Improving Lip-synchrony in Direct Audio-Visual Speech-to-Speech Translation
Lucas Goncalves, Prashant Mathur, Xing Niu, Brady Houston, Chandrashekhar Lavania, Srikanth Vishnubhotla, Lijia Sun, Anthony Ferritto
TL;DR
The paper tackles lip-synchrony in direct AVS2S by integrating a lip-synchrony loss into training alongside a duration predictor, enabling translated speech to align with original lip movements without modifying the visual content.

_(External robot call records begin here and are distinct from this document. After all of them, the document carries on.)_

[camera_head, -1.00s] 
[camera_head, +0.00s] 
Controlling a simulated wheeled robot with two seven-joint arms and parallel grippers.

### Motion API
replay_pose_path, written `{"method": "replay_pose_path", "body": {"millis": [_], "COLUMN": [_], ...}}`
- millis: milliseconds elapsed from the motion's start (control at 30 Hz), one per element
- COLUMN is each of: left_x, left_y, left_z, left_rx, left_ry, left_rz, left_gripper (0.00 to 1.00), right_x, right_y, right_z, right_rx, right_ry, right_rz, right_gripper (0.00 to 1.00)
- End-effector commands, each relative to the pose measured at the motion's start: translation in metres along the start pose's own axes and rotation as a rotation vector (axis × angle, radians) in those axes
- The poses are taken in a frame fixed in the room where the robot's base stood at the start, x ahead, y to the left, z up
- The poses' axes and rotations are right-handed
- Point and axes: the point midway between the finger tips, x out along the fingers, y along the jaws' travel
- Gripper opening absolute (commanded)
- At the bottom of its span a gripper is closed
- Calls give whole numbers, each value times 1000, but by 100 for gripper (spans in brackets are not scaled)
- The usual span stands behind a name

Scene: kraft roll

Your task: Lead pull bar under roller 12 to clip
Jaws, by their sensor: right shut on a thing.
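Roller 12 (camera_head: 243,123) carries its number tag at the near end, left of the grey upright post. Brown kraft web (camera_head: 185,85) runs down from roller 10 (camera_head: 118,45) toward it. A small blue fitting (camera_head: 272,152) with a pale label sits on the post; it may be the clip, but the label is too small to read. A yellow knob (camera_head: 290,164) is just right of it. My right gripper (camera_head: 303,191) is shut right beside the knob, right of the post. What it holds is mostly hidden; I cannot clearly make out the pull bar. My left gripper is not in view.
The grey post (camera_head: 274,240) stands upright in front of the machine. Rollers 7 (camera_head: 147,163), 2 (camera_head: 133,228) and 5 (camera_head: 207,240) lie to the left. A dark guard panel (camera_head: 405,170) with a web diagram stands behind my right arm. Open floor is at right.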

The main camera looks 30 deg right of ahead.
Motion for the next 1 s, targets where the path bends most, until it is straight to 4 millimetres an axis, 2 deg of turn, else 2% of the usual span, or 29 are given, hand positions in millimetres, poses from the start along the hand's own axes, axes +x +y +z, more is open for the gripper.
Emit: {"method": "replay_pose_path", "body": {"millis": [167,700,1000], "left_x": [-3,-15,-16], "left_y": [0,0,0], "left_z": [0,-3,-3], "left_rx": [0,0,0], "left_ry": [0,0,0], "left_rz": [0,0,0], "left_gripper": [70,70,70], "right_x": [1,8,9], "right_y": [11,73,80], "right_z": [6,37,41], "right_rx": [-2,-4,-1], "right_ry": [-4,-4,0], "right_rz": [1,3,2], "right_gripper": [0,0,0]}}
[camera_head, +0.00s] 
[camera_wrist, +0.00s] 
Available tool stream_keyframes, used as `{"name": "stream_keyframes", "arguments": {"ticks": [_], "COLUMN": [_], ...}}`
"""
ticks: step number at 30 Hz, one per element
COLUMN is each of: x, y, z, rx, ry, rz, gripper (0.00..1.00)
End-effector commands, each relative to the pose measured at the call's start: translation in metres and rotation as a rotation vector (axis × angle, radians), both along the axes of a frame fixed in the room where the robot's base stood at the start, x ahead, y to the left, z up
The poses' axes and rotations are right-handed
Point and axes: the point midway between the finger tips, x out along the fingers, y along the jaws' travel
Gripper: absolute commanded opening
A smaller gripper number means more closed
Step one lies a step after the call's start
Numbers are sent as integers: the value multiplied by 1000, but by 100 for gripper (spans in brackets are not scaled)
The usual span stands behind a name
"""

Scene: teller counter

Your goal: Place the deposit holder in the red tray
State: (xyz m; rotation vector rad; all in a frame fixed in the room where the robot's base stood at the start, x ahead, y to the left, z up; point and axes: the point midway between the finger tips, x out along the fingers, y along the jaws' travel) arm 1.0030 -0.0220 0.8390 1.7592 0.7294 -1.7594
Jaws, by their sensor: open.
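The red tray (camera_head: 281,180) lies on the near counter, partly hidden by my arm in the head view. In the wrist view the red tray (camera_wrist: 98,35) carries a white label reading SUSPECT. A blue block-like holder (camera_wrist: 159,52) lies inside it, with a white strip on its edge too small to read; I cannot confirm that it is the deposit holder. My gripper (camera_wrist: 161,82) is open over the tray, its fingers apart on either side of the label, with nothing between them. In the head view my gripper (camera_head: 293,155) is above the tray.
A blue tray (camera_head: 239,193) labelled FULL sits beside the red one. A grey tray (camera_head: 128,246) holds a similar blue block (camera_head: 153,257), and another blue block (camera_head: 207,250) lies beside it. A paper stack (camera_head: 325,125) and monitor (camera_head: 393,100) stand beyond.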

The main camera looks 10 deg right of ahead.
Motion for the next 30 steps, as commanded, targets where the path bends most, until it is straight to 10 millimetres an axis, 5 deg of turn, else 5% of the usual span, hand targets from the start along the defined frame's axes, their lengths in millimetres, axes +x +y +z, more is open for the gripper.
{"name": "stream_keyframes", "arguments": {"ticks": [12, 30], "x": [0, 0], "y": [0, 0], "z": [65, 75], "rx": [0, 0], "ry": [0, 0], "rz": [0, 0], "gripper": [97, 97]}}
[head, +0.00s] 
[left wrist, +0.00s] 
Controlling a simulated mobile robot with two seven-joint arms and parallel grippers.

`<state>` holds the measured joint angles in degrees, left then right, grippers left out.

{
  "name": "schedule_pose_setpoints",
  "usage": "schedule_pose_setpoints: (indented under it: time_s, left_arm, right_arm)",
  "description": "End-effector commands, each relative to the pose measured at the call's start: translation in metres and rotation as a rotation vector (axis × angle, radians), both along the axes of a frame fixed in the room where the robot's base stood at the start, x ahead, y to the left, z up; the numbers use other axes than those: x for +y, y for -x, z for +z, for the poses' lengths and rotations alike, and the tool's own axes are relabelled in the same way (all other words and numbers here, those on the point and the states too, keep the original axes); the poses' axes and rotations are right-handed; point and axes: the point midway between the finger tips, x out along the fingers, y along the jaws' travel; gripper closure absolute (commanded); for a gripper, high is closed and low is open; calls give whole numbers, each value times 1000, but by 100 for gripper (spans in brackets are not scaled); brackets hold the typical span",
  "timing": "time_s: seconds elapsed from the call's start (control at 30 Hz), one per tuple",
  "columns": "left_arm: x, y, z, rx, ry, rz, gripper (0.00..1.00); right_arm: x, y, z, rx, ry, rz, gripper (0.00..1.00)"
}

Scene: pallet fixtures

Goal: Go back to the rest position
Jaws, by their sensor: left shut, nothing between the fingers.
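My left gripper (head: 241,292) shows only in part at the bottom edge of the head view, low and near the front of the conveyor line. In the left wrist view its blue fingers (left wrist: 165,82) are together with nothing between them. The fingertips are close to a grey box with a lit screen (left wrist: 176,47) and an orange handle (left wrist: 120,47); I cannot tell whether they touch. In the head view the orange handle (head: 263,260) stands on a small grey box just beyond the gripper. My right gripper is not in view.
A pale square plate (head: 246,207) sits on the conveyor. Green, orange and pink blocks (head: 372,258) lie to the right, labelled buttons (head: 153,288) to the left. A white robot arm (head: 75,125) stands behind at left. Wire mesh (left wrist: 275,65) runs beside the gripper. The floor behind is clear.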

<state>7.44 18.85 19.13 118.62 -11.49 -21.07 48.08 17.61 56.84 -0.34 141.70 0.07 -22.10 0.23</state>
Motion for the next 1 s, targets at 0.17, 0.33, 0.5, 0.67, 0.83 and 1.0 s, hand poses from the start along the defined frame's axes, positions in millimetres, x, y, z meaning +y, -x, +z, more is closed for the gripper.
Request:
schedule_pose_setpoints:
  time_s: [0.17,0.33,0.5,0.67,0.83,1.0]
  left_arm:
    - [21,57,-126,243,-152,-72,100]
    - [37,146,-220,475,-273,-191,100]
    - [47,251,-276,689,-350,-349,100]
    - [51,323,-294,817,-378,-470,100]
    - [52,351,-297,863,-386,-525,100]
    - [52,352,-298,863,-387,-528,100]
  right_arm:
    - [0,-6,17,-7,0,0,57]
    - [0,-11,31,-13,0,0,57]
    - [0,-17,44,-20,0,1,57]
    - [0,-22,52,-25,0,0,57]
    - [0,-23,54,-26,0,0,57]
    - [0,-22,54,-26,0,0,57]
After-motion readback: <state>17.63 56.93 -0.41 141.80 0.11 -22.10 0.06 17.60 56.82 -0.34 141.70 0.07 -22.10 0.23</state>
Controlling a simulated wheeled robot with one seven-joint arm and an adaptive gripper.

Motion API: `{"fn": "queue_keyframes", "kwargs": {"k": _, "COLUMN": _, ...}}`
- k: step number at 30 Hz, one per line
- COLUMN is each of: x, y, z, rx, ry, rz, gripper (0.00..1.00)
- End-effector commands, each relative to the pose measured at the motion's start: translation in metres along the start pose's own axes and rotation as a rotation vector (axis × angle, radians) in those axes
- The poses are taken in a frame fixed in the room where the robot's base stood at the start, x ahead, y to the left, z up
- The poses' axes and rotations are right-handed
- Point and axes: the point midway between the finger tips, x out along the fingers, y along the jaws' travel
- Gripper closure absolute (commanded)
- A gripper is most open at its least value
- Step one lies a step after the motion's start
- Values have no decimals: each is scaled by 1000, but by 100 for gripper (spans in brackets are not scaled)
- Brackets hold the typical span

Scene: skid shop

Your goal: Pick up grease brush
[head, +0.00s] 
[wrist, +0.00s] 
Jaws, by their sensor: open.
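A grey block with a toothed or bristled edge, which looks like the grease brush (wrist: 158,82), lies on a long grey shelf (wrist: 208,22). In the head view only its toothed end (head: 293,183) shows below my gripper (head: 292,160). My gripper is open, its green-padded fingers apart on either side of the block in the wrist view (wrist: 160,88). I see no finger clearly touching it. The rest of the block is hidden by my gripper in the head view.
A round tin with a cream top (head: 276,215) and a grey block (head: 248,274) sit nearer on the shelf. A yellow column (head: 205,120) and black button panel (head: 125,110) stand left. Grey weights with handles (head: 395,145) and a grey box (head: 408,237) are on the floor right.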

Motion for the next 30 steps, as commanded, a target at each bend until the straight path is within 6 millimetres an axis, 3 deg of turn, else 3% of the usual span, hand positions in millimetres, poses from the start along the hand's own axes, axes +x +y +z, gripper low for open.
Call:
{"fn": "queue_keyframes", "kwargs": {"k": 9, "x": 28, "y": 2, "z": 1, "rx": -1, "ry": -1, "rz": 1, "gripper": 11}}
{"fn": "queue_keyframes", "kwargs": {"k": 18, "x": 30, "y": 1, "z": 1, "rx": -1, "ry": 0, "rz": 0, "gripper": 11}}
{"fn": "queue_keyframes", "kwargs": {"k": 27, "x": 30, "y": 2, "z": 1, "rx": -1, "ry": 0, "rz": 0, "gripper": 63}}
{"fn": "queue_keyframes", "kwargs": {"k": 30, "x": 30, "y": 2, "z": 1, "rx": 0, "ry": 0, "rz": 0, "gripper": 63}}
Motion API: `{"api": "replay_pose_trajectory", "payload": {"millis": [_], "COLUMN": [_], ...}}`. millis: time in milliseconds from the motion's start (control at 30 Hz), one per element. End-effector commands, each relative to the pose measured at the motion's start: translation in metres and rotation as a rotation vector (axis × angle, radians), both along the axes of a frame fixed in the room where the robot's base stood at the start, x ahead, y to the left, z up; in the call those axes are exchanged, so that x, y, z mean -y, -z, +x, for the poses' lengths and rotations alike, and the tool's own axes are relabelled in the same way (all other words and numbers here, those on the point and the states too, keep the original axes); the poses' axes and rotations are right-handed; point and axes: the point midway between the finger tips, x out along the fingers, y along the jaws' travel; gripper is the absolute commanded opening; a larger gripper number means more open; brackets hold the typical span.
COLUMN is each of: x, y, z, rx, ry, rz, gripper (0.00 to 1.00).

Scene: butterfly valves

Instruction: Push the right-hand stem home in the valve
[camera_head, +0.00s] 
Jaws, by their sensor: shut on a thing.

Using an AV-HuBERT–based AV encoder, a unit-to-unit translator, and a vocoder, the method overlays translated speech on the original video and optimizes a total loss $L_{total} = L_{sync} + \lambda L_{dur}$, with $\mathcal{L}_{\text{dur}} = \frac{1}{N} \sum_{i=1}^{N} (\log d^{p}_i - \log d_i)^2$ and $\lambda = 10$. Evaluated on LRS3 across four language pairs, the approach achieves an average LSE-D of $10.67$, a $9.2\%$ improvement over a strong baseline, while preserving speech naturalness and translation quality as indicated by PESQ, BLASER, and ASR-BLEU metrics. The results demonstrate that lip-synchrony constraints can be effectively integrated into AVS2S to produce realistic dubbed content without introducing face edits or artifacts, with ablations showing the importance of combining lip-sync and duration losses and the potential trade-offs when exploring paraphrase-based translation options.
Abstract
Audio-Visual Speech-to-Speech Translation typically prioritizes improving translation quality and naturalness. However, an equally critical aspect in audio-visual content is lip-synchrony-ensuring that the movements of the lips match the spoken content-essential for maintaining realism in dubbed videos. Despite its importance, the inclusion of lip-synchrony constraints in AVS2S models has been largely overlooked. This study addresses this gap by integrating a lip-synchrony loss into the training process of AVS2S models. Our proposed method significantly enhances lip-synchrony in direct audio-visual speech-to-speech translation, achieving an average LSE-D score of 10.67, representing a 9.2% reduction in LSE-D over a strong baseline across four language pairs. Additionally, it maintains the naturalness and high quality of the translated speech when overlaid onto the original video, without any degradation in translation quality.